Review of Automata (2011) by Dean K — 04 Dec 2014
Riddled with as many plot holes as the rust on dystopian mold, Automata stutters worse than an old wind-up toy. Although a reminiscence of "I, Robot", the movie does start with decent prospect. It is at least intriguing and Antonio Banderas plays as a character in torn down world with suitable heavy gait. However, the plot moves painstakingly slow and it doesn't really progress toward anything significantly. Some scenes are simply uninteresting with questionable twist or just plain lacking in exposition to clarify the story while the characters are pushed towards accepting random outcome unreasonably.
Antonio Banderas plays as Jacq Vaucan, an insurance investigator who stumbles upon evidence that the robot humanity uses to make shelter in post-apocalyptic world may become sentient. The setting, barren modern cityscape, has its charm although there isn't any that's really outstanding. Everything just feels bogged down with bits from other sci-fi movies, but never comes into one consistent world. The story tries to deliver the same enigma that robot may have self-awareness, and does nothing to rejuvenates or at least present itself in a novel fashion.

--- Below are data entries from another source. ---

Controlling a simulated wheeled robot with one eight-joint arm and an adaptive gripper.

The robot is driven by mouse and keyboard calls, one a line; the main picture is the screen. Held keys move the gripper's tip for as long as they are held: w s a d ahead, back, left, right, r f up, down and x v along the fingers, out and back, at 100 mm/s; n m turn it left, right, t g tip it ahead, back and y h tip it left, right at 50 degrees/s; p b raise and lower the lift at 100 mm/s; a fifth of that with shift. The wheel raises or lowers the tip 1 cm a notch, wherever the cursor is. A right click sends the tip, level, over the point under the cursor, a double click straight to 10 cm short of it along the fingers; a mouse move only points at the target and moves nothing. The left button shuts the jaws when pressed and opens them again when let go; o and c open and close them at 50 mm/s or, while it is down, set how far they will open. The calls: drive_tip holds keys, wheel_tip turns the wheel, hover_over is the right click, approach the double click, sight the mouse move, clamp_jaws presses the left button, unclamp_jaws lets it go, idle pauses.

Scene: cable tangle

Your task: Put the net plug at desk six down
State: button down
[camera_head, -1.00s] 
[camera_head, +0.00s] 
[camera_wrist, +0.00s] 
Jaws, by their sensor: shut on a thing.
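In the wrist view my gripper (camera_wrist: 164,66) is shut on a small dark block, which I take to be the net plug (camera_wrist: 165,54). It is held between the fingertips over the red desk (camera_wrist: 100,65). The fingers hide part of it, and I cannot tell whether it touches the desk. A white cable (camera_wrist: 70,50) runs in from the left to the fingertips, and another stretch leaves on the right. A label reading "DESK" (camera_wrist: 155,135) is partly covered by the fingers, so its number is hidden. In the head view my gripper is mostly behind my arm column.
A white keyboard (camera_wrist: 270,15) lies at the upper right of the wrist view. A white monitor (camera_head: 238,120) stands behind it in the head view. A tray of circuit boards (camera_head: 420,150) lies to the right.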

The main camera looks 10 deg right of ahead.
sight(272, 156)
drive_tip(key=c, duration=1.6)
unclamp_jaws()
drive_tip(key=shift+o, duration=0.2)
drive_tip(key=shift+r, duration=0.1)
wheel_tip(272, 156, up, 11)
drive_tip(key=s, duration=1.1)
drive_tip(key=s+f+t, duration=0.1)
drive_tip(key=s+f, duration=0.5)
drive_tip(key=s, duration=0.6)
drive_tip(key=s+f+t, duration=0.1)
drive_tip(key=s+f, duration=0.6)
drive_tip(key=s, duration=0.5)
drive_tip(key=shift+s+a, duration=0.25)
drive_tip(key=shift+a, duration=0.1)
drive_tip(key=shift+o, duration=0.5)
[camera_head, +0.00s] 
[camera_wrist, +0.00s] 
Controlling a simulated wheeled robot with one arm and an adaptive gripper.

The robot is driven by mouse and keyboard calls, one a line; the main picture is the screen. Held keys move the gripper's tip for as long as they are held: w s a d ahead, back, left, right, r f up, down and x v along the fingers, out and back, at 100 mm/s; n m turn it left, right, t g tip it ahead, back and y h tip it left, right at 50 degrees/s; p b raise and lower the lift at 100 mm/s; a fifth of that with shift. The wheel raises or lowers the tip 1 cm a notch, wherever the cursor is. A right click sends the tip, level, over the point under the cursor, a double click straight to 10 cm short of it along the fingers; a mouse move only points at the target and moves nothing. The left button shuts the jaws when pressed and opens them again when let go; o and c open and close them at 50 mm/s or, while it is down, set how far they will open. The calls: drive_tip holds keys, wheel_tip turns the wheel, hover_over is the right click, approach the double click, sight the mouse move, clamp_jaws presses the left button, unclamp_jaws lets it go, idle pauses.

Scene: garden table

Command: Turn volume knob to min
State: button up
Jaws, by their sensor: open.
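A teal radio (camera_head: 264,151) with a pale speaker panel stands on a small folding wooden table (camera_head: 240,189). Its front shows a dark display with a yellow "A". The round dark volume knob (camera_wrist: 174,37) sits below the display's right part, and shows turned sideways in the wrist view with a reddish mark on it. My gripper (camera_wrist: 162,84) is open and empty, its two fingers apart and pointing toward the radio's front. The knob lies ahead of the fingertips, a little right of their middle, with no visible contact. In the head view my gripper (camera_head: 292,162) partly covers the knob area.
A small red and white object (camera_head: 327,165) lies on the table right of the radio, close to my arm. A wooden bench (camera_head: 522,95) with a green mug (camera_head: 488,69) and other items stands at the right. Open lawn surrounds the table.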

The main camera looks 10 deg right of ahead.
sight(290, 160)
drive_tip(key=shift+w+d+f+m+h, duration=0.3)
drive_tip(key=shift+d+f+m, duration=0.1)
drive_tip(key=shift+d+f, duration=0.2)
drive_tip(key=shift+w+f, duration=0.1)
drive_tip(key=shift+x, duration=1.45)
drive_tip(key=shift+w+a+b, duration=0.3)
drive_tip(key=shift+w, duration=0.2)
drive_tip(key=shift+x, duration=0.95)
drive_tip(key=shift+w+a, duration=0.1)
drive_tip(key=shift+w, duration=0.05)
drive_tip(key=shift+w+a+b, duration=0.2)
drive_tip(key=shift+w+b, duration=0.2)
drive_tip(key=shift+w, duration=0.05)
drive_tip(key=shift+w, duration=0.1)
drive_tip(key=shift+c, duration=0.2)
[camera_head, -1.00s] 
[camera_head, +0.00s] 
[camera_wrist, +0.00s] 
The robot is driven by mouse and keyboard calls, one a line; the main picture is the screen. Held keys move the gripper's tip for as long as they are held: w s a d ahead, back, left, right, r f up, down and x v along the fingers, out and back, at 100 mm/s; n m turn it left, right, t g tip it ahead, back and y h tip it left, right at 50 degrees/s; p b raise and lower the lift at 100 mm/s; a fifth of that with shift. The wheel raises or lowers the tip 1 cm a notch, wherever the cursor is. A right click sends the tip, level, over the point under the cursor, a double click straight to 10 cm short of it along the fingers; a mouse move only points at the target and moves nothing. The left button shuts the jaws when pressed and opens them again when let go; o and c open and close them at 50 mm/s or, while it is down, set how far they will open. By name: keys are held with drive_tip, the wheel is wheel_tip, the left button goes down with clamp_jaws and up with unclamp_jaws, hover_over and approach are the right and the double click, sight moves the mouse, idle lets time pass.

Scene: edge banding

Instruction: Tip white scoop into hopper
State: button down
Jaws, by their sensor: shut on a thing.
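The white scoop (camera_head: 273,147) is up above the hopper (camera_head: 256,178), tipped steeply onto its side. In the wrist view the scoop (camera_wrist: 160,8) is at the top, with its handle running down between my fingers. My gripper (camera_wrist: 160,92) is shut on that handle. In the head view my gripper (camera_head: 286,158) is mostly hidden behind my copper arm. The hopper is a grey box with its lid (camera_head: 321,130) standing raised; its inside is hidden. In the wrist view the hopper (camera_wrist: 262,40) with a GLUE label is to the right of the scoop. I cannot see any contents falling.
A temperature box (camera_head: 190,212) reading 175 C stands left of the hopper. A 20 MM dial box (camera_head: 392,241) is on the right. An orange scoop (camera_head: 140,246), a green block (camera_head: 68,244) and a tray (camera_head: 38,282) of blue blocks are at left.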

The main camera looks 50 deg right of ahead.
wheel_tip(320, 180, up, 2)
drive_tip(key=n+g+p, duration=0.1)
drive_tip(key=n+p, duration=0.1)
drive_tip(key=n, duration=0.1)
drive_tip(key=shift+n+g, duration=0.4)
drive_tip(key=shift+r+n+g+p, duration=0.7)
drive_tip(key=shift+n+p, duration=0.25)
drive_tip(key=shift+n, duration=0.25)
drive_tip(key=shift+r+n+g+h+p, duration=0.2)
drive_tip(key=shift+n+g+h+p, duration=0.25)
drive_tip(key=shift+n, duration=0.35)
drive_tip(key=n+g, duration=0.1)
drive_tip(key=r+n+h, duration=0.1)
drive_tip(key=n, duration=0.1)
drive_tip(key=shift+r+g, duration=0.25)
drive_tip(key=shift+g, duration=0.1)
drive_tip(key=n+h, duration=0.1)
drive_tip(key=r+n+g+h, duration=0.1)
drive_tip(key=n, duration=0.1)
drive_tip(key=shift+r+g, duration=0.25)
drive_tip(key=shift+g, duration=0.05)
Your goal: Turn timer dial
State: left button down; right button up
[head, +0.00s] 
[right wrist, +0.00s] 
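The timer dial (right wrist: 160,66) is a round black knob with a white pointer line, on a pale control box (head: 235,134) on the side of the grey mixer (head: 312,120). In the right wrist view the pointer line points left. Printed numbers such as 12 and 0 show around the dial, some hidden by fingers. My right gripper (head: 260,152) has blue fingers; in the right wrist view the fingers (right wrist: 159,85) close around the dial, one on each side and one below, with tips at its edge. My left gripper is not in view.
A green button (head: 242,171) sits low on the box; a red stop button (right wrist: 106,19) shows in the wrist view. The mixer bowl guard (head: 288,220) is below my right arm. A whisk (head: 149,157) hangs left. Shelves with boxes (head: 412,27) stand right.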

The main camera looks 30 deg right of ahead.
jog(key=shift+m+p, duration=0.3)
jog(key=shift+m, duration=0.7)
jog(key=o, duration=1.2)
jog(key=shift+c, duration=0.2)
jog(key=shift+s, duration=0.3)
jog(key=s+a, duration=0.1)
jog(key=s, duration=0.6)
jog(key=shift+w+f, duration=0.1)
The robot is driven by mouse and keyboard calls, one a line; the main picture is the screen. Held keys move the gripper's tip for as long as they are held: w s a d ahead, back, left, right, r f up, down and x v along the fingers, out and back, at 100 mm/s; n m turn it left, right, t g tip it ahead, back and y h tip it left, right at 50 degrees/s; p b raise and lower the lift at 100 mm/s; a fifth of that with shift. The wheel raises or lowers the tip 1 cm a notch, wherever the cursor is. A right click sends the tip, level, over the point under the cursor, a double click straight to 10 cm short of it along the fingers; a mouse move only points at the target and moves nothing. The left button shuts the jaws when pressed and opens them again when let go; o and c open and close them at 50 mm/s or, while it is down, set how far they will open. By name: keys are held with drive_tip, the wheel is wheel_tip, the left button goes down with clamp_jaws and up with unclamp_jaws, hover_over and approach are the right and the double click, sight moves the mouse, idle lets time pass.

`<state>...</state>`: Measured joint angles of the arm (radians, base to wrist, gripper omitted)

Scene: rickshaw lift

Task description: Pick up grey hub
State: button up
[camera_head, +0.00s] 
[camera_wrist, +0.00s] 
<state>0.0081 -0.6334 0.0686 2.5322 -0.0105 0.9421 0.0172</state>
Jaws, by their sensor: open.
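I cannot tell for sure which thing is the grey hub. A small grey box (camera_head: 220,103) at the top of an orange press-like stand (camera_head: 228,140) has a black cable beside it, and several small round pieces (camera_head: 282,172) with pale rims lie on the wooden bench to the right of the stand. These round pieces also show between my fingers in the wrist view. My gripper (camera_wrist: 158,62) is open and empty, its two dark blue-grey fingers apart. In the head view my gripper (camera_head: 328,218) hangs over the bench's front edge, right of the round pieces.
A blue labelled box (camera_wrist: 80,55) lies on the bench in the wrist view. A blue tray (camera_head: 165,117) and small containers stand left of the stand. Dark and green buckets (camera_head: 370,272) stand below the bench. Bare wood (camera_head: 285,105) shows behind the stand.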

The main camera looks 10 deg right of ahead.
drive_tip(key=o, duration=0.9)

Plot will just move with hefty confusion, events rushed with little sense and characters react in odd manners. It merely regurgitates most sci-fi movies did better, without bringing satisfying conclusion. There are too many concepts that are not answered, or answered lazily with tired "Life finds a way" of some sort, only slightly yet still lazily reworded, to convince audience of any weight to its script. What a couple decent thing it makes in the beginning will fade away as the movie crawls numbingly pass its second half. Music tries desperately to instill any form of dramatization, even to simple conversation, it comes off as really heavy-handed and fruitless attempt.
Acting isn't that good either, Antonio Banderas is capable, but even he seems disordered at some points and the script doesn't help much. In some scenes the actors feel out of place or worse, unintentionally funny. The characters just don't convey any emergence or significance, and it's hard to relate to any predicament. As for the robotic roles, they are made with slight humane gesture or accidental facial similarity as attempts to humanize them, but they look so detached it's near impossible to sympathize with them. Any CG added at this point might only worsen the matter rather than help.
Automata is an odd movie, it borrows from sci-fi blockbusters, but doesn't have their flair. It tries to be artistic, but it lacks depth. The stifling struggle for identity is truer to the movie itself than the characters in it, because it has none.
This review of Automata (2011) was written by Dean K on 04 Dec 2014.
Automata has generally received mixed reviews.